• _Do this_
Copy every record below exactly as written, but leave out the pictures.
■ ■ ■ ■ ■
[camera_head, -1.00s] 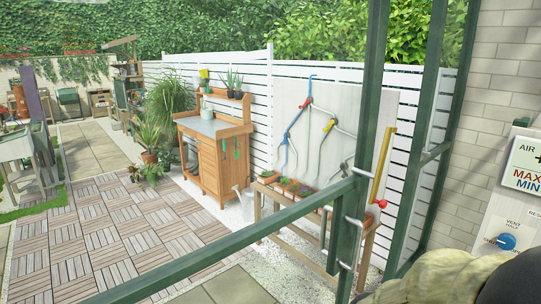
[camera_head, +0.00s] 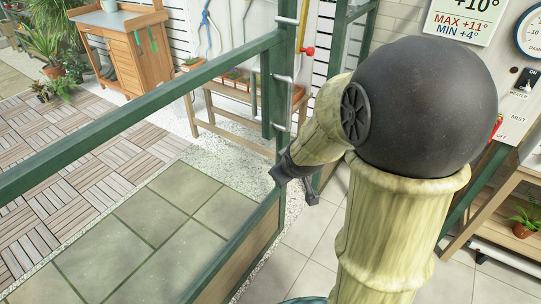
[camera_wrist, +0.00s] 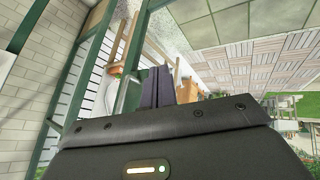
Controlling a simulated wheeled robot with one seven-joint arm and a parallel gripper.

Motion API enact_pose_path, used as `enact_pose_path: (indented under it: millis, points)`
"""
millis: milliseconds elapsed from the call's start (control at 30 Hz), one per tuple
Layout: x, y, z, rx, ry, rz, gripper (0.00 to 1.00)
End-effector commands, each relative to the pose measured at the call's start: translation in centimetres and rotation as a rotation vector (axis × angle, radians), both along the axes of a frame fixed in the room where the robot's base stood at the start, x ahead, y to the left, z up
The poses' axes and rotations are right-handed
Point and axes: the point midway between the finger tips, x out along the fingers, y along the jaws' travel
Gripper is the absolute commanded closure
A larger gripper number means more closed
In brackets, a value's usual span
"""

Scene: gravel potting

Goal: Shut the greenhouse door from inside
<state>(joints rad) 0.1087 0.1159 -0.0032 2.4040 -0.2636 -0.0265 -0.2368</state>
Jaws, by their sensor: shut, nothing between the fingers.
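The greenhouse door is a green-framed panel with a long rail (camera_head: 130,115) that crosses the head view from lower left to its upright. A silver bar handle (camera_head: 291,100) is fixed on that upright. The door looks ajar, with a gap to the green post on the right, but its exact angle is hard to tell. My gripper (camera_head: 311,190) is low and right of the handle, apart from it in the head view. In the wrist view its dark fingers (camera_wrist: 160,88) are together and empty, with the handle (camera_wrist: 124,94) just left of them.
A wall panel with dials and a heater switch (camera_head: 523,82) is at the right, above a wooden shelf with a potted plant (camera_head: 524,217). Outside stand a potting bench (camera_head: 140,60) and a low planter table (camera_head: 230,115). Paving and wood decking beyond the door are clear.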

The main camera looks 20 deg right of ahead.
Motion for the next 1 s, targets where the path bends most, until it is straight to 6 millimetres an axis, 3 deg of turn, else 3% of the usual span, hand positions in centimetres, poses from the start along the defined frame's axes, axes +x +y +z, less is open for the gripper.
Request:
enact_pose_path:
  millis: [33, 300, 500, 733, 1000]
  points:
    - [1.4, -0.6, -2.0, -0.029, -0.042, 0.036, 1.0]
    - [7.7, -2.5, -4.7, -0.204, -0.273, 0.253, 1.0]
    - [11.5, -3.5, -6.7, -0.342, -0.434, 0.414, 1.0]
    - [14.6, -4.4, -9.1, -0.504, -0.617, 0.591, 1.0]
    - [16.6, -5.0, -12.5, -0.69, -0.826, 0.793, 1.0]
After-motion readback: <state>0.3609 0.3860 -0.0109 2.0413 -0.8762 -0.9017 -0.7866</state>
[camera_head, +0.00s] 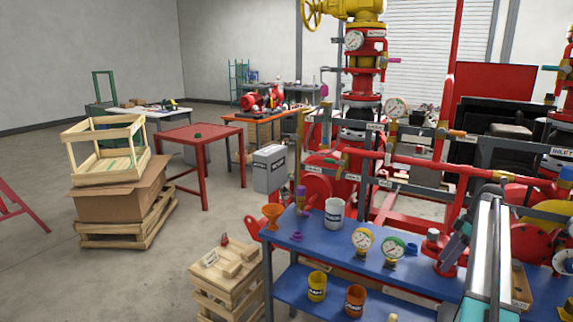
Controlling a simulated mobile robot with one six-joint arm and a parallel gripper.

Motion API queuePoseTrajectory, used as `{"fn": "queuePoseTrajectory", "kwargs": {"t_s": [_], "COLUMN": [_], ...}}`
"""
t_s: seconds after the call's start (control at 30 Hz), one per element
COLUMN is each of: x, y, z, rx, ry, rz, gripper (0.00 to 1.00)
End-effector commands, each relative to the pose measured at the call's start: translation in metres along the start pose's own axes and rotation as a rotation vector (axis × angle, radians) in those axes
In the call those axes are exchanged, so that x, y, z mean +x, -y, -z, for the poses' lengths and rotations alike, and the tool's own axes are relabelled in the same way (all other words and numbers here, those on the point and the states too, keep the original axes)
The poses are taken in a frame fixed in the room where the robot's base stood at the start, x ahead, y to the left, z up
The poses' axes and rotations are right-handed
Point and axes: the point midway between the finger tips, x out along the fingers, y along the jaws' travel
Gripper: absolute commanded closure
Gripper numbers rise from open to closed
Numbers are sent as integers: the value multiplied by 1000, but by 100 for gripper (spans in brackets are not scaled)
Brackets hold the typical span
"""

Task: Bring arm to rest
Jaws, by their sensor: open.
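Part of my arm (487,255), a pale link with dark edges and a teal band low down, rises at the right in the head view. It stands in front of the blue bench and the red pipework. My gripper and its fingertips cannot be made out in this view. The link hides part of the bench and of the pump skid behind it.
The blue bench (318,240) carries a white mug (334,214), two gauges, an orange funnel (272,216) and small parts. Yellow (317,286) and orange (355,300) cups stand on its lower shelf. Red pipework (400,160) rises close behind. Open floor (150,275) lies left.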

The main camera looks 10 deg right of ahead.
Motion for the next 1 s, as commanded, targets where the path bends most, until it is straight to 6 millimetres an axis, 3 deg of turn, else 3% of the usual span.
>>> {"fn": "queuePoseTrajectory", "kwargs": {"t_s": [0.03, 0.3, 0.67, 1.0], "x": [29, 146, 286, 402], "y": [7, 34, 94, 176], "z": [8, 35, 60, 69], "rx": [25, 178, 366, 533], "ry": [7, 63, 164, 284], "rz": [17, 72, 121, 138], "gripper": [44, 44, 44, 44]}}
■ ■ ■ ■ ■
• _Answer to the task_
[camera_head, -1.00s] 
[camera_head, +0.00s] 
[camera_wrist, +0.00s] 
Controlling a simulated wheeled robot with one seven-joint arm and a parallel gripper.

Motion API enact_pose_path, used as `enact_pose_path: (indented under it: millis, points)`
"""
millis: milliseconds elapsed from the call's start (control at 30 Hz), one per tuple
Layout: x, y, z, rx, ry, rz, gripper (0.00 to 1.00)
End-effector commands, each relative to the pose measured at the call's start: translation in centimetres and rotation as a rotation vector (axis × angle, radians), both along the axes of a frame fixed in the room where the robot's base stood at the start, x ahead, y to the left, z up
The poses' axes and rotations are right-handed
Point and axes: the point midway between the finger tips, x out along the fingers, y along the jaws' travel
Gripper is the absolute commanded closure
A larger gripper number means more closed
In brackets, a value's usual span
"""

Scene: gravel potting

Goal: Shut the greenhouse door from inside
<state>(joints rad) 0.1087 0.1159 -0.0032 2.4040 -0.2636 -0.0265 -0.2368</state>
Jaws, by their sensor: shut, nothing between the fingers.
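The greenhouse door is a green-framed panel with a long rail (camera_head: 130,115) that crosses the head view from lower left to its upright. A silver bar handle (camera_head: 291,100) is fixed on that upright. The door looks ajar, with a gap to the green post on the right, but its exact angle is hard to tell. My gripper (camera_head: 311,190) is low and right of the handle, apart from it in the head view. In the wrist view its dark fingers (camera_wrist: 160,88) are together and empty, with the handle (camera_wrist: 124,94) just left of them.
A wall panel with dials and a heater switch (camera_head: 523,82) is at the right, above a wooden shelf with a potted plant (camera_head: 524,217). Outside stand a potting bench (camera_head: 140,60) and a low planter table (camera_head: 230,115). Paving and wood decking beyond the door are clear.

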The main camera looks 20 deg right of ahead.
Motion for the next 1 s, targets where the path bends most, until it is straight to 6 millimetres an axis, 3 deg of turn, else 3% of the usual span, hand positions in centimetres, poses from the start along the defined frame's axes, axes +x +y +z, less is open for the gripper.
Request:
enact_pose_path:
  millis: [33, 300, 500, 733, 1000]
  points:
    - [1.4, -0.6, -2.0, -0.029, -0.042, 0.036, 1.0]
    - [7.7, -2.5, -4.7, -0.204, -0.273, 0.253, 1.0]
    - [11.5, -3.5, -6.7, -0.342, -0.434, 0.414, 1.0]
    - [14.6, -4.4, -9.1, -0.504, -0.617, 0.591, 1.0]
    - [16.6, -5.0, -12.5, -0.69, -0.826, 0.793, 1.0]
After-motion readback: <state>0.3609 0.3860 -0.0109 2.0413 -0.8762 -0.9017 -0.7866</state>
[camera_head, +0.00s] 
Controlling a simulated mobile robot with one six-joint arm and a parallel gripper.

Motion API queuePoseTrajectory, used as `{"fn": "queuePoseTrajectory", "kwargs": {"t_s": [_], "COLUMN": [_], ...}}`
"""
t_s: seconds after the call's start (control at 30 Hz), one per element
COLUMN is each of: x, y, z, rx, ry, rz, gripper (0.00 to 1.00)
End-effector commands, each relative to the pose measured at the call's start: translation in metres along the start pose's own axes and rotation as a rotation vector (axis × angle, radians) in those axes
In the call those axes are exchanged, so that x, y, z mean +x, -y, -z, for the poses' lengths and rotations alike, and the tool's own axes are relabelled in the same way (all other words and numbers here, those on the point and the states too, keep the original axes)
The poses are taken in a frame fixed in the room where the robot's base stood at the start, x ahead, y to the left, z up
The poses' axes and rotations are right-handed
Point and axes: the point midway between the finger tips, x out along the fingers, y along the jaws' travel
Gripper: absolute commanded closure
Gripper numbers rise from open to closed
Numbers are sent as integers: the value multiplied by 1000, but by 100 for gripper (spans in brackets are not scaled)
Brackets hold the typical span
"""

Task: Bring arm to rest
Jaws, by their sensor: open.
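Part of my arm (487,255), a pale link with dark edges and a teal band low down, rises at the right in the head view. It stands in front of the blue bench and the red pipework. My gripper and its fingertips cannot be made out in this view. The link hides part of the bench and of the pump skid behind it.
The blue bench (318,240) carries a white mug (334,214), two gauges, an orange funnel (272,216) and small parts. Yellow (317,286) and orange (355,300) cups stand on its lower shelf. Red pipework (400,160) rises close behind. Open floor (150,275) lies left.

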The main camera looks 10 deg right of ahead.
Motion for the next 1 s, as commanded, targets where the path bends most, until it is straight to 6 millimetres an axis, 3 deg of turn, else 3% of the usual span.
>>> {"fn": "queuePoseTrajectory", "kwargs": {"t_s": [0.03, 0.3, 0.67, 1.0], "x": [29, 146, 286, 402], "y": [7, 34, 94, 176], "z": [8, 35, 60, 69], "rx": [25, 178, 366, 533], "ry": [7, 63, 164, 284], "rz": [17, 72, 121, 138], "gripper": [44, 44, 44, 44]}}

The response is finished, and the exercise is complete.